We could illustrate this with a photo of our parched garden plants, but frankly that’d just be embarrassing.   So we were pleased to have a different photo opportunity this afternoon, when one of our neighbouring farmers decided to harrow his field.   Normally this is an entirely unremarkable event, but today, rather than calmly breaking down the soil and leaving it ready for sowing, the process seemed to have been extended to include sharing a good proportion of the field with the neighbourhood – as we, and anybody else trying to breathe nearby, were consumed in clouds of dust-dry earth.   If it had been windier, the ploughman could have extended his largesse to the neighbouring county.

Dusty

Dusty

Dustier

Dustier

Theres a tractor in there somewhere...

There's a tractor in there somewhere...

The garden is knackered, but we’ve been irrigating the nursery – it’s seemed at times as if that’s all we’ve done this season – and there are still huge swathes of late season colour to enjoy. Maybe that’ll be tomorrows photo opportunity.

Conifers

Sunday September 4th 2011

Back in the late 70’s and early 80’s you couldn’t consider yourself a hip and happening gardener if you didn’t have a conifer bed.

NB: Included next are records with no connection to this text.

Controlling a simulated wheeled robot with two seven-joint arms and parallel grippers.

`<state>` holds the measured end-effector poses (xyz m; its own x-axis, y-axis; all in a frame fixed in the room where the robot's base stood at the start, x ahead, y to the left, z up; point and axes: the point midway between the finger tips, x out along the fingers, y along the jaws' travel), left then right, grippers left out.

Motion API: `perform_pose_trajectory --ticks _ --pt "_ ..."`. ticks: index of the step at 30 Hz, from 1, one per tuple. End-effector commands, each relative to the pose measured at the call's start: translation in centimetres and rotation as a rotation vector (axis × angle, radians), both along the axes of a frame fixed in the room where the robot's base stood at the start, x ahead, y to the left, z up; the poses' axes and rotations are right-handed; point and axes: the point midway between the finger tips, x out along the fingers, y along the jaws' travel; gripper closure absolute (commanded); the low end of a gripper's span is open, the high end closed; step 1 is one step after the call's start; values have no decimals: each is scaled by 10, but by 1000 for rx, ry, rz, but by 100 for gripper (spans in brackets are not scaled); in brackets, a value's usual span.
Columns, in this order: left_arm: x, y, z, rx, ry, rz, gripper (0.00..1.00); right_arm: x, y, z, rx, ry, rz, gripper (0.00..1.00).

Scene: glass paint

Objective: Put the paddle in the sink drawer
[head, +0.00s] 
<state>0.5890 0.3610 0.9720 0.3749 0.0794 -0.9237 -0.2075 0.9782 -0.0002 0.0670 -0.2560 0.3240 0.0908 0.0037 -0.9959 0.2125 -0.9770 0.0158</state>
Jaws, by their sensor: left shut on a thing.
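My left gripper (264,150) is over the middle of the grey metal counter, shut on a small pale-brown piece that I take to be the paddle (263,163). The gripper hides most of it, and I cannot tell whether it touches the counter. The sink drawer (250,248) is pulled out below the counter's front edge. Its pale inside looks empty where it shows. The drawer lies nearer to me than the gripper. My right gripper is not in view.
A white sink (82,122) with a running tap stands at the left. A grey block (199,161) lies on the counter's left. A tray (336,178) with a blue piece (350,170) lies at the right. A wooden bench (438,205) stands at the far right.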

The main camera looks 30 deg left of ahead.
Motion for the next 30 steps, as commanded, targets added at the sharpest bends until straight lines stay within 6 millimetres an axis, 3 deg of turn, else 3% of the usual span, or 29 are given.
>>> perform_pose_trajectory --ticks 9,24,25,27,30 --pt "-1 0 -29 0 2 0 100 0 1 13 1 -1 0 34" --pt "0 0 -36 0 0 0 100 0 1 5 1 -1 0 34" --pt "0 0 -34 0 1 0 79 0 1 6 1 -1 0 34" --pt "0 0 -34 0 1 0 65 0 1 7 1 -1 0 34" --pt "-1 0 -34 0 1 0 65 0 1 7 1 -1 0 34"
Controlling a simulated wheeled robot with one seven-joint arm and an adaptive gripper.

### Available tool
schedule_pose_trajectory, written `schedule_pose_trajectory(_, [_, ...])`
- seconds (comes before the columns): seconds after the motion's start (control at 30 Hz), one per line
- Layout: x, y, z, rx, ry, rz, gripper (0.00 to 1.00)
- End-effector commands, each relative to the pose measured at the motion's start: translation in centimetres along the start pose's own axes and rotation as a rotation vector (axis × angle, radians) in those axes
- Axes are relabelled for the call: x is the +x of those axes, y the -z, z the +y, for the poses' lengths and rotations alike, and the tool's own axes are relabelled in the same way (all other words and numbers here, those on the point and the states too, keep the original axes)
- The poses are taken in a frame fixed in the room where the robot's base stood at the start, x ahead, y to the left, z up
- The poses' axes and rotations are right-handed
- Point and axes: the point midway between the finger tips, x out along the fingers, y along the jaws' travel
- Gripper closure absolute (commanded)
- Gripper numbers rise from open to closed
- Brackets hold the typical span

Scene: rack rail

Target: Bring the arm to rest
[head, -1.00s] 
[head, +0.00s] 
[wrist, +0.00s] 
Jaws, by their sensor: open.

Actually, you probably wouldn’t have recognised the need, because there was almost certainly no such thing as “hip and happening” back then – but whatever expression was in use, if you wanted to follow the gardening fashion, conifers were where it was at.

Gardening fashion is as fickle as any other of course, and the 80’s enthusiasms for Adrian Bloom, Foggy Bottom, Island beds and and all things conifer were soon cast aside in favour of the 90’s obsessions with decking, blue fencing, architectural planting and Groundforce stylee makeovers.

The noughties saw a bit of a hiatus in garden fashion, but Monty Don made a valiant effort to set a trend and revive the fortunes of the conifer when he planted one of the front borders at Berryfields(¹) with them;  sadly, it barely got its 15 minutes of fame before Monty crashed and burned from our screens, and Berryfields found itself consigned to TV gardening history.

A conifer for every occaision....

A conifer for every occasion....

But where Monty failed, the great British weather triumphed – the last couple of winters have despatched an awful lot of the hoped-to-be-hardy plants that were planted in the Groundforce years, and gardeners looking for tougher replacements for their architectural specimens are focusing once again on the charms of the conifer.

We’ve always sold conifers here, but they’ve tended to get mixed up in the general melee of the sales areas, and have never been a proper feature on the nursery.   But no more!   With increased customer interest in them, and National Conifer Week on the horizon, we’ve made some changes – and the Barlow Nurseries conifer department is now open!

All our conifers (except the hedging ones) are now grouped together;  we’ve increased our stock, and now offer all sorts of shapes and colours, in all sorts of sizes – from smaller plants in 3 lt pots, up to well established 15 lt specimens.

So if you’re wondering what to put where that Phormium/Eucalyptus/Ceanothus/Bay/Trachycarpus/Tree fern/etc, etc used to be, we may be able to help!

(¹) Berryfields – actually Burmans Farm, Shottery, Stratford-on-Avon – was the TV garden from 2003 – 2008.